Author: Monika Halan
- Easy read. Talks about familiar concepts but in a very pragmatic manner. Simplifies a lot of concepts.
- If you want deep details, this is not the book for you. I wanted to read this book and Richest Man in Babylon, before I moved on to my next read – Psychology of Money.
- Some main points that I recall and stood out to me:
- Set up your cash flow streams – have separate accounts for spend it and invest it – and set up transfers.
- Life insurance and health insurance are very important
- Separate out Life Insurance from investment. Just do term insurance. If you do not reap the payout, it is a good thing (nothing untoward happened). The premium is the money you pay to someone who is backing your risk.
- Mutual funds are great. The book explains market cap and indices in simple language.

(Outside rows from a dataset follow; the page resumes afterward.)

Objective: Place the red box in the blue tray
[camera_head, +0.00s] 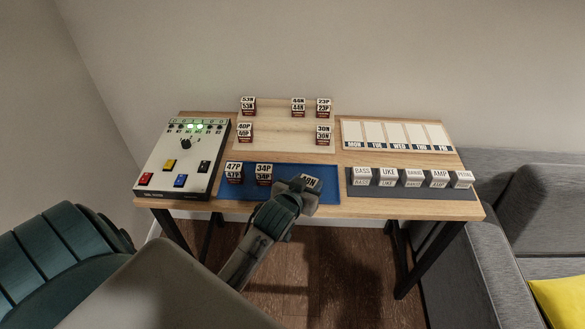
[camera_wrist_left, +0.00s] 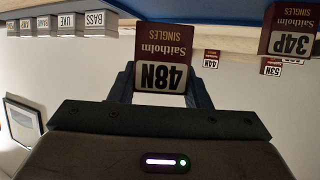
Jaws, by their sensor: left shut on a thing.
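The red box labelled 48N (camera_head: 310,182) is held between the fingers of my left gripper (camera_head: 302,187), over the right part of the blue tray (camera_head: 285,173). In the left wrist view, which is upside down, its dark red and white label faces the camera (camera_wrist_left: 163,58), with a finger at each side. I cannot tell whether the box touches the tray floor. Two similar red boxes, 47P (camera_head: 234,173) and 34P (camera_head: 264,174), stand in the left part of the tray. My right gripper is not in view.
Several more red boxes stand on the pale wooden board (camera_head: 285,128) behind the tray. A control panel (camera_head: 184,150) with coloured buttons is at left. A dark grey tray (camera_head: 405,190) with several grey boxes and a day-labelled board (camera_head: 395,134) are at right.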

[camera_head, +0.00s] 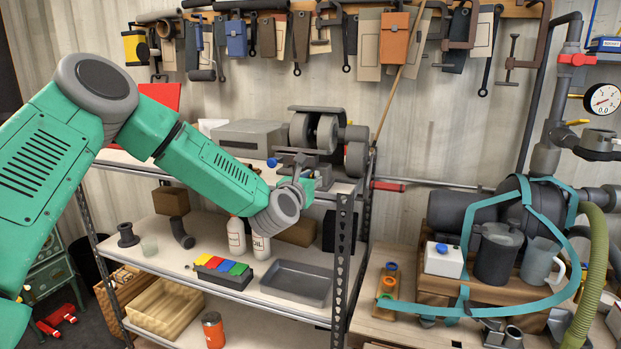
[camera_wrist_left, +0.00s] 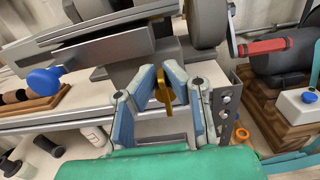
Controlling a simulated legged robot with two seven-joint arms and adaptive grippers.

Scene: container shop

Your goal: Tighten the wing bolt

- Index funds are one of the best investments if you do not want to be tracking your investment too deeply.
- Physical gold and real estate are still popular mainly because of legacy reasons.
- Having a roof over your head is great, but that should be it. Don’t go in for investment purposes.
I am glad that both of these books are of the same philosophy as I am (my belief is reaffirmed) that, at the right time of your life, when you can afford it, your own owned roof above your head is a good investment.
I do have a personal caveat for the age-old second property ownership debate – again – at the right time of your life, and if you can afford a second home and the property is at a good location to let it out for a decent rental, I think its a good investment. It earns for you.
Overall this book is a good breezy read. Surprised myself by finishing it off in a day. Concepts are much more lucidly explained with good relatable examples. I think the relatable is what differentiates it from other books. The examples it provides, such as the pushy insurance salesman, and the uncle buying a property because someone told him it would appreciate 3X, are scenes that we see in everyday life in India.